Nonetheless, to get and keep all governments on board, the low-carbon transition must be inclusive. While countries with over 90% of the EIB’s capital voted in favor of the new energy lending policy, some countries did vote against it. They have legitimate concerns about the economic implications for their constituents. We cannot ignore the position of countries that depend on fossil fuels like coal, and that see increased natural-gas production as a transition fuel. Rather, we must help them accelerate that transition, by ensuring that the process is just and fair. The EIB, for example, has agreed to extend the deadline (until the end of 2021) for its support of gas projects already under appraisal.

As we have seen in recent years, climate policies can be perfectly designed, but if they leave communities behind, they will invite a backlash and likely fail.
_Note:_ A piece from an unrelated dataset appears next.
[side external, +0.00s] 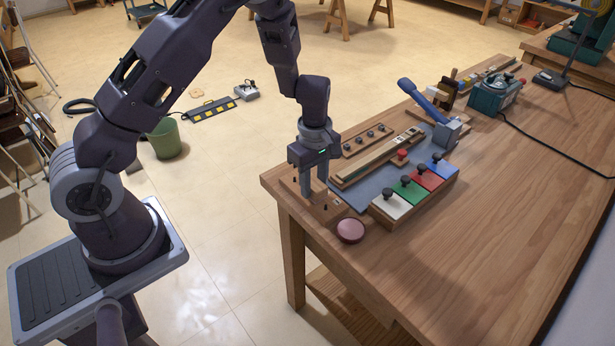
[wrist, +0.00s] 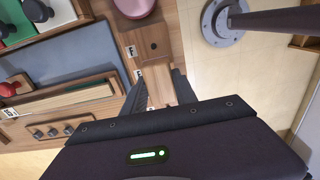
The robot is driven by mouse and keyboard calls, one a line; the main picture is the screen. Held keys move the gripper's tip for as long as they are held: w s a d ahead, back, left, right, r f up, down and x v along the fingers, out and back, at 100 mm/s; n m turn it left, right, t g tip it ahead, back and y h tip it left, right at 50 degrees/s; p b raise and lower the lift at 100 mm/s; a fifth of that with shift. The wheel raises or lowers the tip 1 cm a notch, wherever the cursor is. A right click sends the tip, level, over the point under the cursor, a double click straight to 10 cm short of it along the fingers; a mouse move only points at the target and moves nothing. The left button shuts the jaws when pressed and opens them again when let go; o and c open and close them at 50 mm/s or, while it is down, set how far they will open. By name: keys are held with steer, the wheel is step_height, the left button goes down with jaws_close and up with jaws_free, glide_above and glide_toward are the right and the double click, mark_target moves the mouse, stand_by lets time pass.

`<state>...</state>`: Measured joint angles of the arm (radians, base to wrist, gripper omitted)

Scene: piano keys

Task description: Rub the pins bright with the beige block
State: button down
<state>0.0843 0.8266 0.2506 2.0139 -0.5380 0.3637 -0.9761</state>
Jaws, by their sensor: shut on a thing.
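My gripper (side external: 313,192) points straight down at the near left corner of the workbench, over a low wooden base (side external: 331,209). In the wrist view my gripper (wrist: 160,98) has a beige block (wrist: 158,84) between its fingers, and it is shut on it. Thin dark pins (side external: 325,208) stand at the wooden base beside the fingers. In the wrist view the base (wrist: 140,36) shows a small dark round spot and white labels along one edge. The block's lower side is hidden, and I cannot tell whether it touches a pin.
A pink round pad (side external: 350,230) lies just right of the base. Coloured panels with black knobs (side external: 412,187), a wooden strip with several knobs (side external: 367,140) and a blue lever (side external: 422,101) stand close by. The bench's right part (side external: 480,250) is clear.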

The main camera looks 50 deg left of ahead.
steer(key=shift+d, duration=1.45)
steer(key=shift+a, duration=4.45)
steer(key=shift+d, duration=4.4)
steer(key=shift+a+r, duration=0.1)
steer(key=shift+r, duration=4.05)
Right now, at least ten EU member states face specific energy-investment challenges that cannot be ignored.

To help them find a way forward, the EIB will be working closely with the European Commission and the new “Just Transition Fund,” including advisory support.

A properly managed green transition will offer more than enough economic opportunities for everyone in the energy sector – from generation to transmission and distribution as well as storage. In addition, the need for low-carbon technologies for the mobility and energy-intensive industrial sectors will create more opportunities for innovative businesses.

New participants are entering the market, consumers are becoming more active, and civil-society organizations are mobilizing. By shaping markets and guiding private investment toward the sectors that will ensure a just and fair transition for everyone, the EIB looks forward to demonstrating how much can be achieved through the leverage of public finance.